Professor Cooper says, happily, it is being preserved via dub poetry and dancehall music, among other mediums.
She further notes that “one of the issues we have to address is how we conceive the Jamaican society – is it a predominantly black society or is it an ‘out of many one society’?”
“One of the problems is that we are not accepting our black or African identity; we see progress as moving away from African culture,” Professor Cooper argues.
In relation to Jamaica’s indigenous cuisine, she notes that it is changing as some persons do not know about “poor people food” like such as yam and green banana.
Professor Cooper says they are, instead, embracing fast foods, and suggests that the advertising industry needs to start promoting Jamaican foods.
“We need to negotiate with the advertising companies to make a commitment to use some of their profits to produce ads that promote back yard farming and encourage young people to eat local food.

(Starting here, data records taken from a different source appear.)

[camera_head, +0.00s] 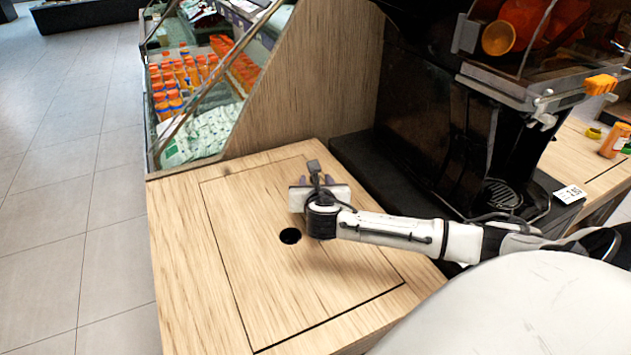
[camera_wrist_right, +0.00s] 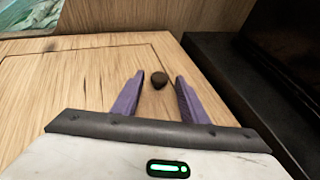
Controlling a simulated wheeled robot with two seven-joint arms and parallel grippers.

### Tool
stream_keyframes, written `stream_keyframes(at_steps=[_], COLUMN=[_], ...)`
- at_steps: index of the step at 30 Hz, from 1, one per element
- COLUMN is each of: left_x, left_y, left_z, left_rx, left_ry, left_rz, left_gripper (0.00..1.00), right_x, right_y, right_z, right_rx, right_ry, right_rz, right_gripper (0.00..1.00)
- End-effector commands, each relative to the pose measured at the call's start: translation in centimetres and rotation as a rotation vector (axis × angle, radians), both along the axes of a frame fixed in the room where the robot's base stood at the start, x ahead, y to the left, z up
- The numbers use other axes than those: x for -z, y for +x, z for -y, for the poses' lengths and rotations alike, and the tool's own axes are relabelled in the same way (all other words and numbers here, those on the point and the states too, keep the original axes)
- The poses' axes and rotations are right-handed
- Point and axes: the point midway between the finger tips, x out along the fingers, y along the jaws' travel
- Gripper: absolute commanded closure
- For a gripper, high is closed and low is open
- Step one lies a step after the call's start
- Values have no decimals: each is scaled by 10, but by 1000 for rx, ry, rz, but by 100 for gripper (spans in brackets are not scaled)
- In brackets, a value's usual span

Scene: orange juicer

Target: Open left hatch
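The left hatch (camera_head: 240,240) is a wooden panel outlined by a thin dark groove in the counter top. It lies flat and closed, with a round black hole (camera_head: 290,236) in it. My right gripper (camera_head: 315,181) is over the far right part of the hatch, pointing away toward the wooden wall. In the right wrist view its purple fingers (camera_wrist_right: 161,80) are apart and empty. A small round dark spot (camera_wrist_right: 159,80) shows between the fingertips, near the hatch's far corner; I cannot tell whether it is a hole or a knob. My left gripper is out of view.
A black juicer (camera_head: 440,120) stands on a black base (camera_head: 365,160) right of the hatch. A wooden side wall (camera_head: 310,85) and a glass-fronted cooler (camera_head: 200,90) with bottles stand behind. A price tag (camera_head: 570,194) is at right. The tiled floor (camera_head: 60,200) at left is clear.

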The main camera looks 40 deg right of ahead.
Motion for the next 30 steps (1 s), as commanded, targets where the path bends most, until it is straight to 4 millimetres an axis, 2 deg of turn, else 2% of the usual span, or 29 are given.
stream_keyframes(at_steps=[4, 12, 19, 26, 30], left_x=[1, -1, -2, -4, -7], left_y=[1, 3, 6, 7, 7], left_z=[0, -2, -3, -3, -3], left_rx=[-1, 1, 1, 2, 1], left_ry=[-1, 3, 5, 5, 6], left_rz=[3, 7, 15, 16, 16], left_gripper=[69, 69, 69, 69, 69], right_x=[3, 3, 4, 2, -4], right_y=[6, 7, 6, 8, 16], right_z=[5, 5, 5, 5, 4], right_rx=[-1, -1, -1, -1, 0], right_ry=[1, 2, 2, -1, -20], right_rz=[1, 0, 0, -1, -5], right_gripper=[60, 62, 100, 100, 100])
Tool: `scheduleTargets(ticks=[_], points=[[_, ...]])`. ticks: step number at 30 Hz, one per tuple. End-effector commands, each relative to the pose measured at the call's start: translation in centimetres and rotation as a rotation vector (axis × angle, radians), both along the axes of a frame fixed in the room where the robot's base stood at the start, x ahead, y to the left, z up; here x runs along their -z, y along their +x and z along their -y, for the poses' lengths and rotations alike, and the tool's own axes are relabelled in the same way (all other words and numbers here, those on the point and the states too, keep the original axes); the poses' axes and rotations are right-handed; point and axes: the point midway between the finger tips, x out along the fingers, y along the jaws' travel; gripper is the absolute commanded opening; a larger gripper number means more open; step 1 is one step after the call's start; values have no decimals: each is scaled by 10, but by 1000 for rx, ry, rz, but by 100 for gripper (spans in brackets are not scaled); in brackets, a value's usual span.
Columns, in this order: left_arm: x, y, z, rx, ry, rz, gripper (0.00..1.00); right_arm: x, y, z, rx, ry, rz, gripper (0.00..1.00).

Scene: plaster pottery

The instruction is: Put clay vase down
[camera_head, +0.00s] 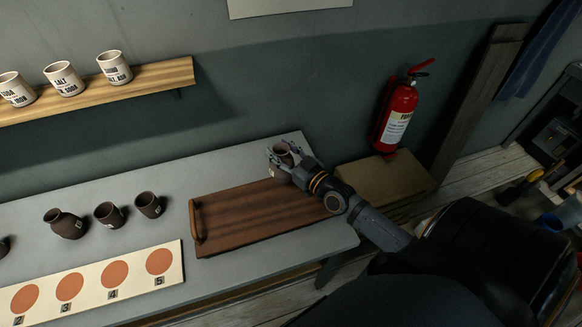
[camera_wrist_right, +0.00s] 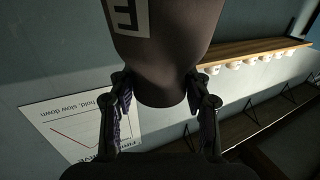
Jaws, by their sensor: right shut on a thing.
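My right gripper (camera_head: 281,162) is shut on a dark brown clay vase (camera_head: 284,149) near the back right end of the grey table (camera_head: 150,187). In the right wrist view the vase (camera_wrist_right: 165,55) fills the top middle between the two fingers (camera_wrist_right: 163,105), with a pale letter label on its side. Part of the vase is hidden by the fingers in the head view. I cannot tell whether its base touches anything. A brown wooden tray (camera_head: 260,214) lies on the table just in front of the gripper. My left gripper is not in view.
Dark clay vessels, a jug (camera_head: 65,224) and two cups (camera_head: 109,214) (camera_head: 148,205), stand left of the tray. A numbered board (camera_head: 92,279) with orange circles lies in front of them. A wall shelf (camera_head: 150,78) holds white pots. A red extinguisher (camera_head: 396,115) is to the right.

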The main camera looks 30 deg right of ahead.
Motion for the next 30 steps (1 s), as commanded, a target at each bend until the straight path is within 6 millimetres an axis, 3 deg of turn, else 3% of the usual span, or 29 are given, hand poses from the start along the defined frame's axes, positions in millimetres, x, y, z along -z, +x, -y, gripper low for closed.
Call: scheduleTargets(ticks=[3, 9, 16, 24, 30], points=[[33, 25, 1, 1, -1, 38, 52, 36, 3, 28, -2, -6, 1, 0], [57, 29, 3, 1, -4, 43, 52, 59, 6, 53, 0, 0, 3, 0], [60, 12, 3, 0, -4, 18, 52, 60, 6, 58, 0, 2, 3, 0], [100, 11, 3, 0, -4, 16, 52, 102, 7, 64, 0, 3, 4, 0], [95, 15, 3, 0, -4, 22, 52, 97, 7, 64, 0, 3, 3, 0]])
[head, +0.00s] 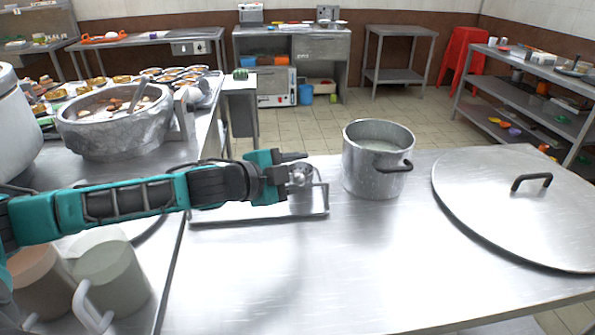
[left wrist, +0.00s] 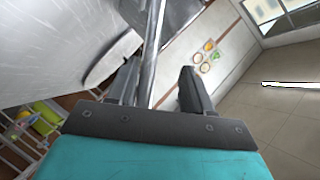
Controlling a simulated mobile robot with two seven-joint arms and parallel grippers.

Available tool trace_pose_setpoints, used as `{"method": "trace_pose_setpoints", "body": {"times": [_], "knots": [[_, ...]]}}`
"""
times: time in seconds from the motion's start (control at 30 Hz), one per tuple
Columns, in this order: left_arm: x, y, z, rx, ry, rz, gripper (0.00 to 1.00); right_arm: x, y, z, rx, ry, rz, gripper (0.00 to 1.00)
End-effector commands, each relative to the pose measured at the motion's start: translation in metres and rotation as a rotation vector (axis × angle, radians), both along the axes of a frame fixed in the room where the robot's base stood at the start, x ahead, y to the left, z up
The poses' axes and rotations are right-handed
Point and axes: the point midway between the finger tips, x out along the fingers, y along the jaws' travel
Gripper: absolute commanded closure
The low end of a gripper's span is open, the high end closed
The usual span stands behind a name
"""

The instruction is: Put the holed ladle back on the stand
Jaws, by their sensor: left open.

Be Jamaican and buy Jamaican!’” she asserts.
Professor Cooper, while agreeing that history should be mandatory in schools, contends that it has to be packaged in a way that will interest and engage young people.
“So this is where social media becomes important. You have to find ways to use the new technology to spread the information,” she states.
For her part, noted story teller and culture advocate, Dr. Amina Blackwood-Meeks, says while some positives steps are being taken to promote the culture among young people, “we haven’t begun to scratch the surface” in relation to teaching values in schools.
She says values and norms, which form a big part of the Jamaican culture, must be taught in school so that children can have a greater appreciation for their heritage and pride in their identity.
Additionally, Dr. Blackwood-Meeks says the society needs to move away from having dialogue around culture on a seasonal basis or treating it like a ‘verandah discussion’.
She suggests that it should, instead, be a continuous discussion that engages members of the society in various forums.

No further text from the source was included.